* WRITTEN REQUEST *
Set each record down exactly, excluding all images.

* GIVEN INFORMATION *
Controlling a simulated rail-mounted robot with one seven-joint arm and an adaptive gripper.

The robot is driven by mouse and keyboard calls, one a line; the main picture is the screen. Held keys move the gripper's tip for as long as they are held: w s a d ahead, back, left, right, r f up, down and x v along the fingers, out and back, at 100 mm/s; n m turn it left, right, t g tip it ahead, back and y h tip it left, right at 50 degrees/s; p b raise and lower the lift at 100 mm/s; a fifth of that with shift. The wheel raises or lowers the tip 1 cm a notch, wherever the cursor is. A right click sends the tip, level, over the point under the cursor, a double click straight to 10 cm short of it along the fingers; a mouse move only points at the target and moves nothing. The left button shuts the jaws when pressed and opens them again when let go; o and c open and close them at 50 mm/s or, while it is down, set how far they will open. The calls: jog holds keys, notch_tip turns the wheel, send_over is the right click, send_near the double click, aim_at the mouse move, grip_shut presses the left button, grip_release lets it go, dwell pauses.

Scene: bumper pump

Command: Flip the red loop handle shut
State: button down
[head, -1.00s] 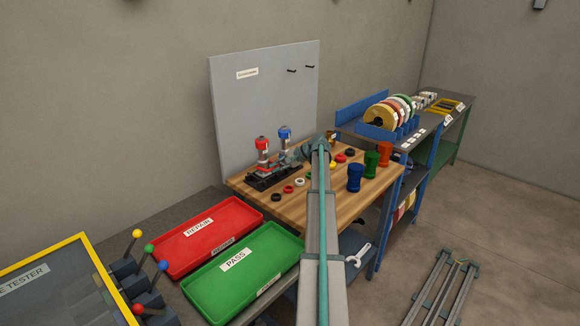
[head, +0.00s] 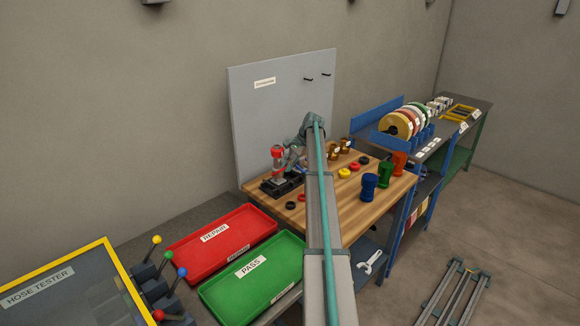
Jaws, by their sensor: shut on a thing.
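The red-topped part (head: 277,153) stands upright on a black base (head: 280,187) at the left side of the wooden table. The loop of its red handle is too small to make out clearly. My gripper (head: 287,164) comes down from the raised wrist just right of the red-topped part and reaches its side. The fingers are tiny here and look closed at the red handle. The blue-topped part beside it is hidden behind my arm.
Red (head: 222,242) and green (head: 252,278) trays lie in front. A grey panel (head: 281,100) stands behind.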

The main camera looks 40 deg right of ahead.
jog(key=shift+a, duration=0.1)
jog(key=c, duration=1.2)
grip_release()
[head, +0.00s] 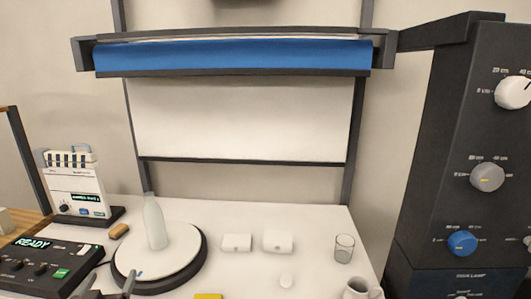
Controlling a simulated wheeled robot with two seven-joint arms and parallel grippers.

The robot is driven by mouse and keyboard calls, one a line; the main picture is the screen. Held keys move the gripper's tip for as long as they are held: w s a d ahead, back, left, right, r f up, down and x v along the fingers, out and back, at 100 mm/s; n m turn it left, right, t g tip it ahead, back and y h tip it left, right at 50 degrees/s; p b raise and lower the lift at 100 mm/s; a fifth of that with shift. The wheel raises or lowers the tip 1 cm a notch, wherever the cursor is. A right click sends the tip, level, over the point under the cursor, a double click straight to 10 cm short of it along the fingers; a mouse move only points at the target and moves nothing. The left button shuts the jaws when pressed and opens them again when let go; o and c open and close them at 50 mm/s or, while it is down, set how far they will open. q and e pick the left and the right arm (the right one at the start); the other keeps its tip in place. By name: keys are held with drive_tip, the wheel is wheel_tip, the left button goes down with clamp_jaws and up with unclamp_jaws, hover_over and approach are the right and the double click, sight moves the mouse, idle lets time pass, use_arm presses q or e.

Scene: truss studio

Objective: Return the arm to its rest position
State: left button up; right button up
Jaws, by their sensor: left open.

* RESPONSE BELOW *
Controlling a simulated rail-mounted robot with one seven-joint arm and an adaptive gripper.

The robot is driven by mouse and keyboard calls, one a line; the main picture is the screen. Held keys move the gripper's tip for as long as they are held: w s a d ahead, back, left, right, r f up, down and x v along the fingers, out and back, at 100 mm/s; n m turn it left, right, t g tip it ahead, back and y h tip it left, right at 50 degrees/s; p b raise and lower the lift at 100 mm/s; a fifth of that with shift. The wheel raises or lowers the tip 1 cm a notch, wherever the cursor is. A right click sends the tip, level, over the point under the cursor, a double click straight to 10 cm short of it along the fingers; a mouse move only points at the target and moves nothing. The left button shuts the jaws when pressed and opens them again when let go; o and c open and close them at 50 mm/s or, while it is down, set how far they will open. The calls: jog holds keys, notch_tip turns the wheel, send_over is the right click, send_near the double click, aim_at the mouse move, grip_shut presses the left button, grip_release lets it go, dwell pauses.

Scene: bumper pump

Command: Flip the red loop handle shut
State: button down
[head, -1.00s] 
[head, +0.00s] 
Jaws, by their sensor: shut on a thing.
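The red-topped part (head: 277,153) stands upright on a black base (head: 280,187) at the left side of the wooden table. The loop of its red handle is too small to make out clearly. My gripper (head: 287,164) comes down from the raised wrist just right of the red-topped part and reaches its side. The fingers are tiny here and look closed at the red handle. The blue-topped part beside it is hidden behind my arm.
Red (head: 222,242) and green (head: 252,278) trays lie in front. A grey panel (head: 281,100) stands behind.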

The main camera looks 40 deg right of ahead.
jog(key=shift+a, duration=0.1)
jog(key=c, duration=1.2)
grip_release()
[head, +0.00s] 
Controlling a simulated wheeled robot with two seven-joint arms and parallel grippers.

The robot is driven by mouse and keyboard calls, one a line; the main picture is the screen. Held keys move the gripper's tip for as long as they are held: w s a d ahead, back, left, right, r f up, down and x v along the fingers, out and back, at 100 mm/s; n m turn it left, right, t g tip it ahead, back and y h tip it left, right at 50 degrees/s; p b raise and lower the lift at 100 mm/s; a fifth of that with shift. The wheel raises or lowers the tip 1 cm a notch, wherever the cursor is. A right click sends the tip, level, over the point under the cursor, a double click straight to 10 cm short of it along the fingers; a mouse move only points at the target and moves nothing. The left button shuts the jaws when pressed and opens them again when let go; o and c open and close them at 50 mm/s or, while it is down, set how far they will open. q and e pick the left and the right arm (the right one at the start); the other keeps its tip in place. By name: keys are held with drive_tip, the wheel is wheel_tip, the left button goes down with clamp_jaws and up with unclamp_jaws, hover_over and approach are the right and the double click, sight moves the mouse, idle lets time pass, use_arm presses q or e.

Scene: truss studio

Objective: Return the arm to its rest position
State: left button up; right button up
Jaws, by their sensor: left open.

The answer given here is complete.